## Written task
Return the listing below word for word.

## Dataset content
★ ★ ★ ★

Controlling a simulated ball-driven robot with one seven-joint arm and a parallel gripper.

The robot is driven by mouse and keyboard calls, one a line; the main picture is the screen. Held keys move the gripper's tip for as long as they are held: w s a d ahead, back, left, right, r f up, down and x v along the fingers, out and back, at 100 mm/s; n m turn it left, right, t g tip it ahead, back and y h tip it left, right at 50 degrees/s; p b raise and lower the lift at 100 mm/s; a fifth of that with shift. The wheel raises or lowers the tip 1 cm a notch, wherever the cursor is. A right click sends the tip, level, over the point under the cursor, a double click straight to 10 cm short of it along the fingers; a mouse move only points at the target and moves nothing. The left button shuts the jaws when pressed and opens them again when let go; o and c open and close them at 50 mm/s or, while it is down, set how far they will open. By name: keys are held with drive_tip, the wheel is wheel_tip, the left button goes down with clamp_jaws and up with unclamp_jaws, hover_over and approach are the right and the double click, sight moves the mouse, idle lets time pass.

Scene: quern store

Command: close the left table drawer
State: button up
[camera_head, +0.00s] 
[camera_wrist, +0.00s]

★ ★ ★ ★

## Output for this exercise
Controlling a simulated ball-driven robot with one seven-joint arm and a parallel gripper.

The robot is driven by mouse and keyboard calls, one a line; the main picture is the screen. Held keys move the gripper's tip for as long as they are held: w s a d ahead, back, left, right, r f up, down and x v along the fingers, out and back, at 100 mm/s; n m turn it left, right, t g tip it ahead, back and y h tip it left, right at 50 degrees/s; p b raise and lower the lift at 100 mm/s; a fifth of that with shift. The wheel raises or lowers the tip 1 cm a notch, wherever the cursor is. A right click sends the tip, level, over the point under the cursor, a double click straight to 10 cm short of it along the fingers; a mouse move only points at the target and moves nothing. The left button shuts the jaws when pressed and opens them again when let go; o and c open and close them at 50 mm/s or, while it is down, set how far they will open. By name: keys are held with drive_tip, the wheel is wheel_tip, the left button goes down with clamp_jaws and up with unclamp_jaws, hover_over and approach are the right and the double click, sight moves the mouse, idle lets time pass.

Scene: quern store

Command: close the left table drawer
State: button up
[camera_head, +0.00s] 
[camera_wrist, +0.00s]

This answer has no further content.